Rows from a dataset:
#####

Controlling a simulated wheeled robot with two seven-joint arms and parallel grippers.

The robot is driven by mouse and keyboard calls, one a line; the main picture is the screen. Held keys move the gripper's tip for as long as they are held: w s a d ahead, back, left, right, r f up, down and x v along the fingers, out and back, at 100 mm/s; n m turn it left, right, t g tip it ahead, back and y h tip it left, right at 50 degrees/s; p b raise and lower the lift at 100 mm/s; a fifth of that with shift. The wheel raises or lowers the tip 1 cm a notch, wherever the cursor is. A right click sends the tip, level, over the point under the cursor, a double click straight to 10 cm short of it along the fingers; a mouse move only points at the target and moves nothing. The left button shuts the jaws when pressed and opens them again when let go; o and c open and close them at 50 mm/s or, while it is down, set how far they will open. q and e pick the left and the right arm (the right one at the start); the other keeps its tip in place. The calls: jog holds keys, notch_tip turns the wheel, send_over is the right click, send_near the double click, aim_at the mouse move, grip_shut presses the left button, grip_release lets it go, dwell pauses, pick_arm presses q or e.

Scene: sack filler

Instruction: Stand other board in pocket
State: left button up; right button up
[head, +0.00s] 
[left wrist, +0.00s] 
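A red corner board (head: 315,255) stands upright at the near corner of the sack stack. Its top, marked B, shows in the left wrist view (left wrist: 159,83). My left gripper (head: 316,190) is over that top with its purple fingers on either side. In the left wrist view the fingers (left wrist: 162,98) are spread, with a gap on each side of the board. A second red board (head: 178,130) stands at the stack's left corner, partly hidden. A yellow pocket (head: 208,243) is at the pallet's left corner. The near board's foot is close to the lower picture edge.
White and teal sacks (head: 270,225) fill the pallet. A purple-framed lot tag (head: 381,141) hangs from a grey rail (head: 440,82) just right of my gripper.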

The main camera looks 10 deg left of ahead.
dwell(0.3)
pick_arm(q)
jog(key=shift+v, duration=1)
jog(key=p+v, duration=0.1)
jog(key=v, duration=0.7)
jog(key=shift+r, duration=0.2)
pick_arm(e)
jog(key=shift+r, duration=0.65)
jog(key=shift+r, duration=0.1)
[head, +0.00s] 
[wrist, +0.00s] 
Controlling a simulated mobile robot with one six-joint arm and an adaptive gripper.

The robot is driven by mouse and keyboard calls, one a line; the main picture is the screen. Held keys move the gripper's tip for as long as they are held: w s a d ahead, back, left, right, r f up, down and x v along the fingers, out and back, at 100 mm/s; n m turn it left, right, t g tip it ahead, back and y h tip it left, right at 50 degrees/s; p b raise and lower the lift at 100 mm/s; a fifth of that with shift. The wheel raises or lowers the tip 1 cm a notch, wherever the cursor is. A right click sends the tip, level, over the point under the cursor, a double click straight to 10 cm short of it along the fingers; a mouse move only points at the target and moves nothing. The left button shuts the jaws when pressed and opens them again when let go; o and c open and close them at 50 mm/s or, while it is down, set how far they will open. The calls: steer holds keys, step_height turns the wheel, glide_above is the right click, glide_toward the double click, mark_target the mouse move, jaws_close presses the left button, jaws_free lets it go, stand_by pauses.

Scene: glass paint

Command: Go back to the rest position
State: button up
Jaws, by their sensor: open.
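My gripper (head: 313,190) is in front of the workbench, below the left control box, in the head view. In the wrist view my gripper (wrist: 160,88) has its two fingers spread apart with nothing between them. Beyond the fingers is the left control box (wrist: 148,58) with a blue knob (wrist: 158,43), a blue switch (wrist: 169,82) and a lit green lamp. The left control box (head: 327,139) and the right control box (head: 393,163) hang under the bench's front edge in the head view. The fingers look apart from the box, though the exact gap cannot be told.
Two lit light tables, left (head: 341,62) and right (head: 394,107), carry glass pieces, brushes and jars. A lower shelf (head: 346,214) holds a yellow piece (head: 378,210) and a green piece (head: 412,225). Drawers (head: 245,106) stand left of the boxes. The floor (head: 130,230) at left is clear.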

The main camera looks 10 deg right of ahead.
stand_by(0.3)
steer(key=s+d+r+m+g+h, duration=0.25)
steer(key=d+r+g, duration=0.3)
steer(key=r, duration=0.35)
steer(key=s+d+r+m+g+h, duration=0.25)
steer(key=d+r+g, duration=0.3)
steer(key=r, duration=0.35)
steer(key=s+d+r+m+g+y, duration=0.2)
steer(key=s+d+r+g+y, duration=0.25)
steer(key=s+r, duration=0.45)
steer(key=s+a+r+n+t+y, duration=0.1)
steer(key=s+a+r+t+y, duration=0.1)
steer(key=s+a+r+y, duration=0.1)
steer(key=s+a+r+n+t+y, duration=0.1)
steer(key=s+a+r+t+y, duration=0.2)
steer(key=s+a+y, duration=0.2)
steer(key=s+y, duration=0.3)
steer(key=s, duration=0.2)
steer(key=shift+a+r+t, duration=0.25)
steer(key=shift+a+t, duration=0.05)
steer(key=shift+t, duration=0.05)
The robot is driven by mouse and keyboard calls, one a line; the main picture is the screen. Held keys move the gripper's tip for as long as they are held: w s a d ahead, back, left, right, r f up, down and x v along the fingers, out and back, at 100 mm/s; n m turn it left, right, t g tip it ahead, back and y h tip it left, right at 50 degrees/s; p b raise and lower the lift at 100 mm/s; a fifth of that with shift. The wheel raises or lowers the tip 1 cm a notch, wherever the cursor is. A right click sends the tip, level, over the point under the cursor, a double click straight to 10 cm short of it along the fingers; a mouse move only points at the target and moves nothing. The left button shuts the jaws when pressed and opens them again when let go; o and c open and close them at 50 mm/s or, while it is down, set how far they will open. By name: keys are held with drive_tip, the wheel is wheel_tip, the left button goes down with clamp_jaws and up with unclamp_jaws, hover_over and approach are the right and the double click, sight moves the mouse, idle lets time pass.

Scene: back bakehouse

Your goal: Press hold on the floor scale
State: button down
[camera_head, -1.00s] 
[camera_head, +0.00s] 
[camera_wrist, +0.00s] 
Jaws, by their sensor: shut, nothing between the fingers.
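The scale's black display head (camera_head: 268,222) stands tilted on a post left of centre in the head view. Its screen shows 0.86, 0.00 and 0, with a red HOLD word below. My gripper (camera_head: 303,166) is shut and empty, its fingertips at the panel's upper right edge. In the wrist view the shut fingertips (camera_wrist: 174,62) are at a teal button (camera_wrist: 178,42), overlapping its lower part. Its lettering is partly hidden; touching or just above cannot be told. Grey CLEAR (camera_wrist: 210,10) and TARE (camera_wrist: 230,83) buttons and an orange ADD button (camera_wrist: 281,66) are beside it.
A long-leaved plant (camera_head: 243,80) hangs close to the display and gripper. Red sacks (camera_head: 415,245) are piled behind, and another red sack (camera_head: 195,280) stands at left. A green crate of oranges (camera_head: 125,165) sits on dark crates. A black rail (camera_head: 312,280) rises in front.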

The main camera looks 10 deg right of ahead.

#####

The request: Type out the material again exactly as presented.

Output of the exercise:
Controlling a simulated wheeled robot with two seven-joint arms and parallel grippers.

The robot is driven by mouse and keyboard calls, one a line; the main picture is the screen. Held keys move the gripper's tip for as long as they are held: w s a d ahead, back, left, right, r f up, down and x v along the fingers, out and back, at 100 mm/s; n m turn it left, right, t g tip it ahead, back and y h tip it left, right at 50 degrees/s; p b raise and lower the lift at 100 mm/s; a fifth of that with shift. The wheel raises or lowers the tip 1 cm a notch, wherever the cursor is. A right click sends the tip, level, over the point under the cursor, a double click straight to 10 cm short of it along the fingers; a mouse move only points at the target and moves nothing. The left button shuts the jaws when pressed and opens them again when let go; o and c open and close them at 50 mm/s or, while it is down, set how far they will open. q and e pick the left and the right arm (the right one at the start); the other keeps its tip in place. The calls: jog holds keys, notch_tip turns the wheel, send_over is the right click, send_near the double click, aim_at the mouse move, grip_shut presses the left button, grip_release lets it go, dwell pauses, pick_arm presses q or e.

Scene: sack filler

Instruction: Stand other board in pocket
State: left button up; right button up
[head, +0.00s] 
[left wrist, +0.00s] 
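A red corner board (head: 315,255) stands upright at the near corner of the sack stack. Its top, marked B, shows in the left wrist view (left wrist: 159,83). My left gripper (head: 316,190) is over that top with its purple fingers on either side. In the left wrist view the fingers (left wrist: 162,98) are spread, with a gap on each side of the board. A second red board (head: 178,130) stands at the stack's left corner, partly hidden. A yellow pocket (head: 208,243) is at the pallet's left corner. The near board's foot is close to the lower picture edge.
White and teal sacks (head: 270,225) fill the pallet. A purple-framed lot tag (head: 381,141) hangs from a grey rail (head: 440,82) just right of my gripper.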

The main camera looks 10 deg left of ahead.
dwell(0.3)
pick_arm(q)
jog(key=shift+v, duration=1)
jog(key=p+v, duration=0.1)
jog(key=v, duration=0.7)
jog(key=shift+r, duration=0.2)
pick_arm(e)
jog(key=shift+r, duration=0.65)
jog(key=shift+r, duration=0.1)
[head, +0.00s] 
[wrist, +0.00s] 
Controlling a simulated mobile robot with one six-joint arm and an adaptive gripper.

The robot is driven by mouse and keyboard calls, one a line; the main picture is the screen. Held keys move the gripper's tip for as long as they are held: w s a d ahead, back, left, right, r f up, down and x v along the fingers, out and back, at 100 mm/s; n m turn it left, right, t g tip it ahead, back and y h tip it left, right at 50 degrees/s; p b raise and lower the lift at 100 mm/s; a fifth of that with shift. The wheel raises or lowers the tip 1 cm a notch, wherever the cursor is. A right click sends the tip, level, over the point under the cursor, a double click straight to 10 cm short of it along the fingers; a mouse move only points at the target and moves nothing. The left button shuts the jaws when pressed and opens them again when let go; o and c open and close them at 50 mm/s or, while it is down, set how far they will open. The calls: steer holds keys, step_height turns the wheel, glide_above is the right click, glide_toward the double click, mark_target the mouse move, jaws_close presses the left button, jaws_free lets it go, stand_by pauses.

Scene: glass paint

Command: Go back to the rest position
State: button up
Jaws, by their sensor: open.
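My gripper (head: 313,190) is in front of the workbench, below the left control box, in the head view. In the wrist view my gripper (wrist: 160,88) has its two fingers spread apart with nothing between them. Beyond the fingers is the left control box (wrist: 148,58) with a blue knob (wrist: 158,43), a blue switch (wrist: 169,82) and a lit green lamp. The left control box (head: 327,139) and the right control box (head: 393,163) hang under the bench's front edge in the head view. The fingers look apart from the box, though the exact gap cannot be told.
Two lit light tables, left (head: 341,62) and right (head: 394,107), carry glass pieces, brushes and jars. A lower shelf (head: 346,214) holds a yellow piece (head: 378,210) and a green piece (head: 412,225). Drawers (head: 245,106) stand left of the boxes. The floor (head: 130,230) at left is clear.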

The main camera looks 10 deg right of ahead.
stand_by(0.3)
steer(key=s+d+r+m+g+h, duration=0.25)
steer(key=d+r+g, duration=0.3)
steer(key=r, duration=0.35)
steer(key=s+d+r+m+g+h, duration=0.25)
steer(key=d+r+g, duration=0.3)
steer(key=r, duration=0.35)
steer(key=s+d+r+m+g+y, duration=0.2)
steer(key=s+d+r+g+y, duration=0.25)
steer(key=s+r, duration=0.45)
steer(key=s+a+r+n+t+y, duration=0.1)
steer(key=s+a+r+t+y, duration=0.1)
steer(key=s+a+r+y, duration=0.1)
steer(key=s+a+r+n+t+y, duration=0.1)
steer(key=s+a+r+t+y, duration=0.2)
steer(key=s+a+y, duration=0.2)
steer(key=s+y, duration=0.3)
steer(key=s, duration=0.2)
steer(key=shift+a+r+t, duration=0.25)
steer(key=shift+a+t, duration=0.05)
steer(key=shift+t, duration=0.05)
The robot is driven by mouse and keyboard calls, one a line; the main picture is the screen. Held keys move the gripper's tip for as long as they are held: w s a d ahead, back, left, right, r f up, down and x v along the fingers, out and back, at 100 mm/s; n m turn it left, right, t g tip it ahead, back and y h tip it left, right at 50 degrees/s; p b raise and lower the lift at 100 mm/s; a fifth of that with shift. The wheel raises or lowers the tip 1 cm a notch, wherever the cursor is. A right click sends the tip, level, over the point under the cursor, a double click straight to 10 cm short of it along the fingers; a mouse move only points at the target and moves nothing. The left button shuts the jaws when pressed and opens them again when let go; o and c open and close them at 50 mm/s or, while it is down, set how far they will open. By name: keys are held with drive_tip, the wheel is wheel_tip, the left button goes down with clamp_jaws and up with unclamp_jaws, hover_over and approach are the right and the double click, sight moves the mouse, idle lets time pass.

Scene: back bakehouse

Your goal: Press hold on the floor scale
State: button down
[camera_head, -1.00s] 
[camera_head, +0.00s] 
[camera_wrist, +0.00s] 
Jaws, by their sensor: shut, nothing between the fingers.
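The scale's black display head (camera_head: 268,222) stands tilted on a post left of centre in the head view. Its screen shows 0.86, 0.00 and 0, with a red HOLD word below. My gripper (camera_head: 303,166) is shut and empty, its fingertips at the panel's upper right edge. In the wrist view the shut fingertips (camera_wrist: 174,62) are at a teal button (camera_wrist: 178,42), overlapping its lower part. Its lettering is partly hidden; touching or just above cannot be told. Grey CLEAR (camera_wrist: 210,10) and TARE (camera_wrist: 230,83) buttons and an orange ADD button (camera_wrist: 281,66) are beside it.
A long-leaved plant (camera_head: 243,80) hangs close to the display and gripper. Red sacks (camera_head: 415,245) are piled behind, and another red sack (camera_head: 195,280) stands at left. A green crate of oranges (camera_head: 125,165) sits on dark crates. A black rail (camera_head: 312,280) rises in front.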

The main camera looks 10 deg right of ahead.

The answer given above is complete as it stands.